To reduce the tragic risks associated with compounding multi-hazards, approaches to risk reduction must continue to evolve. The interdisciplinary team of authors balanced a quantitative modeling approach with the insights of social scientists who live or have worked extensively in the region.

Co-author Mark Turin, associate professor in the Institute for Critical Indigenous Studies and the Department of Anthropology at the University of British Columbia and former Yale Himalaya Initiative Director, notes the uniquely broad and interdisciplinary approach taken by Rusk and the research team. 

“This study brings together transboundary approaches—pursuing issues as they move across political borders—with innovative transdisciplinary methodologies. I see much potential in integrating granular, site-specific ethnographic knowledge with broader scale computational and machine learning tools in service of complex research questions like those addressed in this paper.”

Building from this expertise, the paper emphasizes that effective disaster risk reduction must span from very large to very small scales.
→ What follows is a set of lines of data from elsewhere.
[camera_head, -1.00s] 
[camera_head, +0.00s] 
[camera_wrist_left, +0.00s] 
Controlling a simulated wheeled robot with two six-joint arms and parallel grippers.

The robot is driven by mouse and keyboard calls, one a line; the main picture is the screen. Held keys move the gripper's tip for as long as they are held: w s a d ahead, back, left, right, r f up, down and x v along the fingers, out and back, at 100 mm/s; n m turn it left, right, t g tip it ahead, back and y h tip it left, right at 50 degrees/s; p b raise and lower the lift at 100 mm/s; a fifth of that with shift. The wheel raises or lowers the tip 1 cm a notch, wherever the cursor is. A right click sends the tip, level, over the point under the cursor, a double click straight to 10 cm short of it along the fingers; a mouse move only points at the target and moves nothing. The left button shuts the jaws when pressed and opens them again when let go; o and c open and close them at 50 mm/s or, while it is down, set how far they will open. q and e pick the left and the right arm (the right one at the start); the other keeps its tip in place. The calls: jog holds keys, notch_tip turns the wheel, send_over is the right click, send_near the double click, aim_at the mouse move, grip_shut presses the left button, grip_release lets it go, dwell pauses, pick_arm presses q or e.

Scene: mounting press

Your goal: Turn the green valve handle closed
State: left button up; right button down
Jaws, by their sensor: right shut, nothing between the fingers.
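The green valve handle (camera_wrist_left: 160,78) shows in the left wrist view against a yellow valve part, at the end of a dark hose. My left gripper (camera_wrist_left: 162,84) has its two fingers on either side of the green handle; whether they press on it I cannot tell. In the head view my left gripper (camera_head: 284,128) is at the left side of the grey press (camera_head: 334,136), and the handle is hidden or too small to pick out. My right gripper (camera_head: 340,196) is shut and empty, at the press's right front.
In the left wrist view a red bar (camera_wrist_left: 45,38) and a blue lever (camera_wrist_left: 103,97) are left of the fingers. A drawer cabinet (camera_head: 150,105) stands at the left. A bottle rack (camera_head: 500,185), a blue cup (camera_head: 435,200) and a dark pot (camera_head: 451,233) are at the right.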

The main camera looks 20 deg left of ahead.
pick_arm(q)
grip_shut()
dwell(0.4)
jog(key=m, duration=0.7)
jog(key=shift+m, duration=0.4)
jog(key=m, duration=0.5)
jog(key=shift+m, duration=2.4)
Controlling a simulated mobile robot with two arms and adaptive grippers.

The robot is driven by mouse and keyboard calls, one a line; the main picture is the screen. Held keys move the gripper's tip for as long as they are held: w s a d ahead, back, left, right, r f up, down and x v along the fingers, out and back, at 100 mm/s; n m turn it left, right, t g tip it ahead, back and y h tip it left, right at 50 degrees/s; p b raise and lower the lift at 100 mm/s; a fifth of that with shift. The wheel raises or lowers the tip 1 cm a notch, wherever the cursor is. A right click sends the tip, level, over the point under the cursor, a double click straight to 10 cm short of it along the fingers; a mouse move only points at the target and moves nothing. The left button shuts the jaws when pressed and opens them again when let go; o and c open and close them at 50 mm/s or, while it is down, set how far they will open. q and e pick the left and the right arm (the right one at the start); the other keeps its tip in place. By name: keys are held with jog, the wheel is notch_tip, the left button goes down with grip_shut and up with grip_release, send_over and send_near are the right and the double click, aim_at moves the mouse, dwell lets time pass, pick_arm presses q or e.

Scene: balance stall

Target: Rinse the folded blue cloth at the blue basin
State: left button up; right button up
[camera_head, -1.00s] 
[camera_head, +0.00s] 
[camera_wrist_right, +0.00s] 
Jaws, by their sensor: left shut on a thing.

At the smallest scale, risk reduction strategies should consider the knowledge of individual residents. “Residents in multi-hazard environments,” the paper states, “have detailed knowledge of multi-hazard processes, and their knowledge should be central to mitigation planning efforts.” 

At larger scales, Amina Maharjan, Senior Specialist (Livelihoods and Migration) at the International Centre for Integrated Mountain Development (ICIMOD) in Nepal, underscores the need for this transboundary study to motivate transboundary collaboration for disaster risk reduction: “Often in this region, disasters cross administrative and international boundaries, so disaster mitigation and risk reduction require a transboundary approach—saving lives and livelihoods are a humanitarian concern for which countries in the region must collaborate without delay.”